Tuesday, 4 October 2011

Dtrace on linux and Oracle?

Great news today - everyone is talking about Oracle shipping DTrace
on the next Oracle Linux release.

Whilst Oracle are not seen as the great open-source giver-aways,
this can only be good.

I have no inside knowledge on DTrace for Oracle, and twitter (http://twitter.com/#!/search/%23dtrace)
has references to people rejoicing or denouncing it.

Is dtrace battle hardened for production use? No. One person
isnt going to prove that DTrace works everywhere for everyone on every
kernel version. I have tried; one gets bogged down in details, especially
for legacy releases and the myriads of distros that have inconsistent
packages and package names.

It works (mostly) for me; I know it crashes on a 16-core box occasionally.
(Alas, I dont have a 16-core box. Maybe its the 48GB of RAM which is the
issue rather than the number of cores, which affects the page table
layout of that system).

As anyone knows who manages software projects, a software project
manager probably does little "coding" .. the closer to completion
of the project, the harder and more required it is to reach
100% perfection. Ask Linus. I dont know how much real coding vs
patching/merging/overseeing he does.

Even the big-guns out there, like RedHat and Oracle - much of the
time and expense is tracking down bugs. There are a few people
who add value. This is what software engineering is about. Finding
your place, and managing those around you to optimise delivery.

I dont know what Oracle is doing; even if its a closed-wall, there
are benefits. When Apple introduced DTrace, it did a great job of
allowing them to fix and optimise and understand their own systems. Sure,
it wasnt perfect in the early days.

So, lets see if Oracle can influence.

From what I read, Adam Leventhal has been experimenting with
adding kernel probes to the Linux source. Even if this is the only
thing he has done, then its a great news banner. I'm loathe to walk
that plank knowing that maintaining such deltas is difficult when you
are not a part of a key release. Maybe if Ubuntu or RedHat or someone
would offer to allow such merges in, it would be fun to add them.

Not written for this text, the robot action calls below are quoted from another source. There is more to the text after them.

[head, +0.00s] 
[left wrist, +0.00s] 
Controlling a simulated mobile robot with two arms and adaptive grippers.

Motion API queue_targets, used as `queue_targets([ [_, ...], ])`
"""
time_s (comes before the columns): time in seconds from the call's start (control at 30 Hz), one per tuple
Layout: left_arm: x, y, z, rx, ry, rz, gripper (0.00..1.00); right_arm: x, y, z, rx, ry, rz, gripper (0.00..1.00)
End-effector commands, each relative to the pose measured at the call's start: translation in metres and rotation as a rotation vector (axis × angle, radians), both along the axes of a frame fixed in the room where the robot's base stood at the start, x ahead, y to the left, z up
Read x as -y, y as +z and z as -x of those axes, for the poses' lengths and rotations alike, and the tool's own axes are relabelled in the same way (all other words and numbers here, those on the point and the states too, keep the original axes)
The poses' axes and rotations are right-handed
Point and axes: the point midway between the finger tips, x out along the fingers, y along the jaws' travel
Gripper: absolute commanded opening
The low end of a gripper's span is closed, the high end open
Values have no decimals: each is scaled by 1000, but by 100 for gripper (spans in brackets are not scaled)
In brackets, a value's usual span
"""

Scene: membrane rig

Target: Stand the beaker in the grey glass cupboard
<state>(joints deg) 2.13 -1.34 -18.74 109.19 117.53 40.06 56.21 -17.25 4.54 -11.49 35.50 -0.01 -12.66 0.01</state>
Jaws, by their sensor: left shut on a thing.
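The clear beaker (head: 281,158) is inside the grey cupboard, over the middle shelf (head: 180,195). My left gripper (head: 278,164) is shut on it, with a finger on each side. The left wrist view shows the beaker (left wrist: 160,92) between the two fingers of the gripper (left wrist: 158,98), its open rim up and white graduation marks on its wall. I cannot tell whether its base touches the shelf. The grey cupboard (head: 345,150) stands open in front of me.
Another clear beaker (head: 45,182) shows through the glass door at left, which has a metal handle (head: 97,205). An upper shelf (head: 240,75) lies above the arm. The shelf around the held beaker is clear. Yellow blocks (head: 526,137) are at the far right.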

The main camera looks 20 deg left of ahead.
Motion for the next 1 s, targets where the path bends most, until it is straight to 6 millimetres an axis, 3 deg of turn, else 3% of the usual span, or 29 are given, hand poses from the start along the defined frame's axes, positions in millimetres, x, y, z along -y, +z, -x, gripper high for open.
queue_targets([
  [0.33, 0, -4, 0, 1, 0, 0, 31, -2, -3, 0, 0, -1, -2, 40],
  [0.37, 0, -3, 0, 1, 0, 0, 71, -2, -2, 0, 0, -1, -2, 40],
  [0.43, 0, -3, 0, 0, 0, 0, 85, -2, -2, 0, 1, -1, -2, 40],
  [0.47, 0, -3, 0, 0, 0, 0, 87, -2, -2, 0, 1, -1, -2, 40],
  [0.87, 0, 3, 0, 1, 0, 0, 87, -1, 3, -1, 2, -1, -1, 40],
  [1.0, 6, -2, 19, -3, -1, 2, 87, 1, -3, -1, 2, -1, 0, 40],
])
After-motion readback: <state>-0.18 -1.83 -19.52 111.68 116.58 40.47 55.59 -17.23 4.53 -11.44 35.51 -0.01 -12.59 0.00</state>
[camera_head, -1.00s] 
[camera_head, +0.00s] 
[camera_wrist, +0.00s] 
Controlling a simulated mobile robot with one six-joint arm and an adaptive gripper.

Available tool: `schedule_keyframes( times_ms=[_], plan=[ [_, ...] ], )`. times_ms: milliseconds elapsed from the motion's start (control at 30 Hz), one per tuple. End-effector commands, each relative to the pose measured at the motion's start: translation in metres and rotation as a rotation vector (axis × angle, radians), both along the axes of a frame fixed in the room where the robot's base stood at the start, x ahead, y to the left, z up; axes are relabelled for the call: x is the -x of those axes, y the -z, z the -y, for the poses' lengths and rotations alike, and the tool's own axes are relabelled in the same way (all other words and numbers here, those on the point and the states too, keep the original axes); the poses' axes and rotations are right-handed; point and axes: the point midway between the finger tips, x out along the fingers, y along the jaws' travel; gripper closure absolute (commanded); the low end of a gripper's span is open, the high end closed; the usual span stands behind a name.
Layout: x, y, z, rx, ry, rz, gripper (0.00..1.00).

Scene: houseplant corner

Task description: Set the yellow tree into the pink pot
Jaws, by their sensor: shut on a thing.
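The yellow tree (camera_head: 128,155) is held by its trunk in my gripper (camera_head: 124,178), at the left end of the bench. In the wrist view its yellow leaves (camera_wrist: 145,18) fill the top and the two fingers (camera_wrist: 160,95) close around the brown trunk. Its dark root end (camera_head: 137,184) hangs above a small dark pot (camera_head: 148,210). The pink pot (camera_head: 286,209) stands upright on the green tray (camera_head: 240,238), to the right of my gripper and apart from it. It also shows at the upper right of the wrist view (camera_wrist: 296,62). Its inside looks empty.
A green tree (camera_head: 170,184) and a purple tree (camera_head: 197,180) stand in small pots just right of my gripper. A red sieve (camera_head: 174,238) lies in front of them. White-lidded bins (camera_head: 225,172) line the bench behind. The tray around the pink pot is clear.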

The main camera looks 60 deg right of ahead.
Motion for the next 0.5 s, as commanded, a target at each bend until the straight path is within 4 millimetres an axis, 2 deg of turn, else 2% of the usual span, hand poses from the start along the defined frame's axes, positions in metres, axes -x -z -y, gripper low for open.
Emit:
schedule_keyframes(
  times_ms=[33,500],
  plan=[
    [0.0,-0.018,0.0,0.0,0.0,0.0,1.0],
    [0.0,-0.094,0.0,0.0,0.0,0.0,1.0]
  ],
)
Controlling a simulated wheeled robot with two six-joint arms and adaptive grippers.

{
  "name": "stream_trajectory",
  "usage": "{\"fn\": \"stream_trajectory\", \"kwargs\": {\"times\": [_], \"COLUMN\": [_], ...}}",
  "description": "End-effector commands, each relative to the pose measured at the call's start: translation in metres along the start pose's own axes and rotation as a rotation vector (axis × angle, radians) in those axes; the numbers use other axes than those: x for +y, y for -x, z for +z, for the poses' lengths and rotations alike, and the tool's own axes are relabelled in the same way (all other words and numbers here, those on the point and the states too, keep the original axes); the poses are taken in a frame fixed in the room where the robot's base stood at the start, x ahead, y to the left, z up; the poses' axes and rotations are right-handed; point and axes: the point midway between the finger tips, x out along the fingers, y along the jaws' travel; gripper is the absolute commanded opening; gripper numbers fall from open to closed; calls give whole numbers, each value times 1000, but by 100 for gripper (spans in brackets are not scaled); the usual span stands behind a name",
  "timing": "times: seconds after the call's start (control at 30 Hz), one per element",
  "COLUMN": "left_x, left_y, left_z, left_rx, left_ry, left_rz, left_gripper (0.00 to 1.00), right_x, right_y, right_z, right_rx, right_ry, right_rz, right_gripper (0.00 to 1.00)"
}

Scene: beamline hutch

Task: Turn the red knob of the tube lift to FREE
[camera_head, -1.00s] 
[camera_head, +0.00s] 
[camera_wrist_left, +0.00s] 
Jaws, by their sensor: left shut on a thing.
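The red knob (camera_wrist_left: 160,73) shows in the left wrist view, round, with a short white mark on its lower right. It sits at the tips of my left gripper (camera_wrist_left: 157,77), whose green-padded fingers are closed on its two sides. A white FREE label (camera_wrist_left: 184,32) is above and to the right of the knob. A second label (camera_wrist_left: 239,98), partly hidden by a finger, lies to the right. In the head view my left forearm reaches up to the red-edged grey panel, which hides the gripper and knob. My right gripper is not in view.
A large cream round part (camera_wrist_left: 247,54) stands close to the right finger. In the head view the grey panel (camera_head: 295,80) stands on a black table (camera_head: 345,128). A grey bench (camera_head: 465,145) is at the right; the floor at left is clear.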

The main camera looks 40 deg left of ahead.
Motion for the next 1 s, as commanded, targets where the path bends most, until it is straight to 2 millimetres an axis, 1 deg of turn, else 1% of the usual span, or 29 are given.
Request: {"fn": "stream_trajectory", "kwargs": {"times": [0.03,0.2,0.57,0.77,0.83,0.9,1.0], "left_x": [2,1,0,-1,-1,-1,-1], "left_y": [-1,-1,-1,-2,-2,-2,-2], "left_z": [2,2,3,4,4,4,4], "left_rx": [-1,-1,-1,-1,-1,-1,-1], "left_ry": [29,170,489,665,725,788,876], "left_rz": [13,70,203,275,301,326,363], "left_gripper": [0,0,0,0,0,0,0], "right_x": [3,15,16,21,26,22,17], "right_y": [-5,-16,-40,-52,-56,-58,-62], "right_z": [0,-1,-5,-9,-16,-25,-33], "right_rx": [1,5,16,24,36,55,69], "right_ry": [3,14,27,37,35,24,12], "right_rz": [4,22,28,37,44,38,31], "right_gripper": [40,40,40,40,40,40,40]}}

Solaris has hundreds/thousands of probe points, added over the last
5+ years. Each would have required consideration about what to measure,
whether the correct probes were in the right places, and supporting/testing
them. Probe-dropping is laborious and nobody will thank you for
those probes. A lot of people will benefit when "it just works".

So, lets see what happens.

And why have I been quiet recently? Well, various other mini projects
needed to be addressed. "proc" is one of them; I am not happy with it as
yet - sometimes the results seem to be suspicious, but it does look good.

But my recent project is to update CRiSP a little. Now it is supporting
grids/gridlines, so you can see the true structure of a file.

Keep watching.

Post created by CRiSP v10.0.15a-b6064


1 comment:

  1. In order to implement this, wouldn't Oracle have to use a similar method that you have been using implementing DTrace as a kernel module to avoid CDDL vs. GPL licensing conflicts?

    If so, then would this halt your own DTrace work?